The words ‘hero’ and ‘heroine’ have become part of the common language since Sept. 11, said event cochair Catherine Howett Smith. “If any good came from the rubble of our national tragedy, it was to remind us of the everyday hero,” she said before she and fellow cochair Mary Ellen McClellan presented the awards.

“The women we honor today are heroines: person-to-person by counseling students; working for change in human resource policies; serving as youth mentors; smashing through the glass ceiling to make way for other women; fighting for justice in crimes against women or by simply speaking up, these women demonstrate the power of service without expectation of reward,” Howett Smith continued.

Main was cited by nominator Alicia Franck as “a brave risk-taker, a fearless trailblazer, a dedicated mentor and a role model in every way.” When Main first came to Emory in 1969, she was one of four female professors in Emory College after becoming in 1966 the second woman ever to earn a doctorate in political science from the University of North Carolina–Chapel Hill. She was a founding member of the Emory Women’s Caucus (which eventually became the President’s Commission on the Status of Women) and the the Georgia Women’s Political Caucus. Main sits on the board of the Department of Juvenile Justice and Georgia Professional Standards Commission Review Panel. In January 2001, she was named director of Emory’s Division of Educational Studies.

Douglass is the type of administrator who has a “rare combination of razor-sharp skills in her field and warmth in her approach that speaks of trust and care for the people at the core of her work,” wrote nominator Claudia Adkison. Douglass, assistant vice president for Human Resources, has been an advocate for the equalization of faculty and staff benefits, the extension of disability benefits to staff, same-sex domestic partner benefits and the skills-enhancement program. “Pat taught all of us that we can be magnificent leaders and administrators and still laugh, hug and love each other in the workplace,” Adkison said.

A law enforcement officer for 27 years, Elliott has “dedicated her life to fighting injustice, crime and fighting for those who can’t fight for themselves,” wrote Craig Watson, chief of the Emory Police Department (EPD). Elliott, a lieutenant with EPD, started working at Emory in 1988 but began her career in the early 1970s, when being an African American police officer was hard enough without adding “female” to the mix, Watson said, but Elliott managed to overcome those barriers and do her job with “grace, dignity and passion.” Addition-ally, Elliott serves on Emory’s Sexual Assault Consortium, the DeKalb County Coalition against Domestic Violence, the DeKalb County Safe Community Taskforce and the Atlanta High School Counseling program.

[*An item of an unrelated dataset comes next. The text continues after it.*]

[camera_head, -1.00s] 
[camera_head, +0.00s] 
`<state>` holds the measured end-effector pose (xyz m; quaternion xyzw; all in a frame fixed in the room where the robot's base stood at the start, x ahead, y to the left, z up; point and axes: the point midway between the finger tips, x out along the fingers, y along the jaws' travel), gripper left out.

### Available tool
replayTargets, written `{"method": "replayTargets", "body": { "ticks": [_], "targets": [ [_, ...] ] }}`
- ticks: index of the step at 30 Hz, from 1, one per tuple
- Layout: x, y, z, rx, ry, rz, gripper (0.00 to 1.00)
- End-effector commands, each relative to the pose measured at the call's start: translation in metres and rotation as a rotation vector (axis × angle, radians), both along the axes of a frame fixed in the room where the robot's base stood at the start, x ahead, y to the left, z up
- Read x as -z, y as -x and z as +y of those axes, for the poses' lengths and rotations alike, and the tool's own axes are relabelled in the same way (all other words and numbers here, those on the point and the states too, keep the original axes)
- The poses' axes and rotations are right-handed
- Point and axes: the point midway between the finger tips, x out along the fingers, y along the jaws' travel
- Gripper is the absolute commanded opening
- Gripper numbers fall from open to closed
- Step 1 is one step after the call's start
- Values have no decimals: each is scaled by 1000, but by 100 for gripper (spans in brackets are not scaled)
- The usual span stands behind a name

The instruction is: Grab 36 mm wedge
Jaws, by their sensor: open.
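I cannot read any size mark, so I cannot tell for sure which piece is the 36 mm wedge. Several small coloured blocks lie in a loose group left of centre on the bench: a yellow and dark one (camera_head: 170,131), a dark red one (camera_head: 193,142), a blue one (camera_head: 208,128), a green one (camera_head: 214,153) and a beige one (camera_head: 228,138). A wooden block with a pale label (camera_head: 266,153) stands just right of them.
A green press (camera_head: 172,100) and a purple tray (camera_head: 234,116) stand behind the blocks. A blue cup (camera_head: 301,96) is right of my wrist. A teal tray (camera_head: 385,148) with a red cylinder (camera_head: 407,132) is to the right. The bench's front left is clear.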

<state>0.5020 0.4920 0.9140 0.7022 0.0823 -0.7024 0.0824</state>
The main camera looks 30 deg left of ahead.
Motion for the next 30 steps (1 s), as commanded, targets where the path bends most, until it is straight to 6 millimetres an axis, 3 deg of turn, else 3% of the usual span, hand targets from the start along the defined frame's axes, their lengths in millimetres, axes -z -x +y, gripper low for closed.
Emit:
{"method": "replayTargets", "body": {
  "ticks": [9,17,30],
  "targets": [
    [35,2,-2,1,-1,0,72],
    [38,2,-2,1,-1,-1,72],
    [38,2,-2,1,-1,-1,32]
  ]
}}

In an environment where expressing a feminist perspective could be politically and socially dangerous, Steinberg has demonstrated a “remarkable” ability to embrace feminist thought while still respecting other opinions, said nominator Patti Owen-Smith of Oxford. While at Oxford, Steinberg’s scholarship, intelligence and gracefulness have been hallmarks of her student leadership, Owen-Smith continued. Steinberg has been involved in a multitude of student and community organizations including, the Clifton Child Care Center, Residence Life, DeKalb District Court and the DeKalb Rape Crisis Center and she is chair of the Women’s Center student advisory board. “Laura represents the finest of the young people that grace our univer-sity,” Owen-Smith said.

After graduating from Emory College in 1994, Bheda continued her dedication to community service by joining Ameri-Corps and becoming a Hands On Atlanta participant, a youth mentor and a volunteer for the homeless. She has touched the lives of countless young women through her work with the Georgia Department of Human Resources and through Raksha, a local group aiding South Asian women involved in domestic violence, her nominators wrote. “Through her professional and community activities, Shaila lives her life with a single-minded determination: to empower the lives of young girls, to lift up the poor and abused, and to spread light to unlit corners of the world,” wrote nominators Association of Emory Alumni and Sonia Sharma, program coordinator in the Office of Multicultural Programs and a fellow Emory graduate (’93C).

All honorees received a plaque and a $100 award.